| What to work on |
Extract every line below, verbatim.

| Collected data |

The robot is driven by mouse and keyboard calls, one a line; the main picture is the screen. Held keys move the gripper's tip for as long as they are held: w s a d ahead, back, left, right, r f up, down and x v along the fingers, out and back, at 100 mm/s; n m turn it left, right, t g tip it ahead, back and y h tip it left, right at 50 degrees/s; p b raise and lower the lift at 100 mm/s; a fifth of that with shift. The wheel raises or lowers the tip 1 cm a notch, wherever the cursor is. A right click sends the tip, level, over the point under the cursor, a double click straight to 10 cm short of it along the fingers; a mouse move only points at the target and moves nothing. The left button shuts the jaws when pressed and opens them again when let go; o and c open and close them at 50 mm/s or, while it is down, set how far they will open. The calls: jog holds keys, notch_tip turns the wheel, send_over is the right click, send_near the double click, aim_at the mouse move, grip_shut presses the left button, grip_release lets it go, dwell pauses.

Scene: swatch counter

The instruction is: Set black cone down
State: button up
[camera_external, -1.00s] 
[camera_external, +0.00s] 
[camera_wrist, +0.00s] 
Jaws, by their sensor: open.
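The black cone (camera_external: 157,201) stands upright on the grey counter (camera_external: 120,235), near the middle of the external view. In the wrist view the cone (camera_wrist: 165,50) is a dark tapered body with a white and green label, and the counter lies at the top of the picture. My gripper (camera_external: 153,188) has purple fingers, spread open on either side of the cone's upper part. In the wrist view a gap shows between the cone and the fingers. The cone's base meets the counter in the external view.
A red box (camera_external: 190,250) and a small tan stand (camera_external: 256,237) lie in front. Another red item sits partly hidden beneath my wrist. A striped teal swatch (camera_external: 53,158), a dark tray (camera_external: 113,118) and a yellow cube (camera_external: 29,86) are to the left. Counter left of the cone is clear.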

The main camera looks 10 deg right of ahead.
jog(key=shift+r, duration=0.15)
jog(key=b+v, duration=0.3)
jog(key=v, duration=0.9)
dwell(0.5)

| Output of the exercise |
The robot is driven by mouse and keyboard calls, one a line; the main picture is the screen. Held keys move the gripper's tip for as long as they are held: w s a d ahead, back, left, right, r f up, down and x v along the fingers, out and back, at 100 mm/s; n m turn it left, right, t g tip it ahead, back and y h tip it left, right at 50 degrees/s; p b raise and lower the lift at 100 mm/s; a fifth of that with shift. The wheel raises or lowers the tip 1 cm a notch, wherever the cursor is. A right click sends the tip, level, over the point under the cursor, a double click straight to 10 cm short of it along the fingers; a mouse move only points at the target and moves nothing. The left button shuts the jaws when pressed and opens them again when let go; o and c open and close them at 50 mm/s or, while it is down, set how far they will open. The calls: jog holds keys, notch_tip turns the wheel, send_over is the right click, send_near the double click, aim_at the mouse move, grip_shut presses the left button, grip_release lets it go, dwell pauses.

Scene: swatch counter

The instruction is: Set black cone down
State: button up
[camera_external, -1.00s] 
[camera_external, +0.00s] 
[camera_wrist, +0.00s] 
Jaws, by their sensor: open.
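The black cone (camera_external: 157,201) stands upright on the grey counter (camera_external: 120,235), near the middle of the external view. In the wrist view the cone (camera_wrist: 165,50) is a dark tapered body with a white and green label, and the counter lies at the top of the picture. My gripper (camera_external: 153,188) has purple fingers, spread open on either side of the cone's upper part. In the wrist view a gap shows between the cone and the fingers. The cone's base meets the counter in the external view.
A red box (camera_external: 190,250) and a small tan stand (camera_external: 256,237) lie in front. Another red item sits partly hidden beneath my wrist. A striped teal swatch (camera_external: 53,158), a dark tray (camera_external: 113,118) and a yellow cube (camera_external: 29,86) are to the left. Counter left of the cone is clear.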

The main camera looks 10 deg right of ahead.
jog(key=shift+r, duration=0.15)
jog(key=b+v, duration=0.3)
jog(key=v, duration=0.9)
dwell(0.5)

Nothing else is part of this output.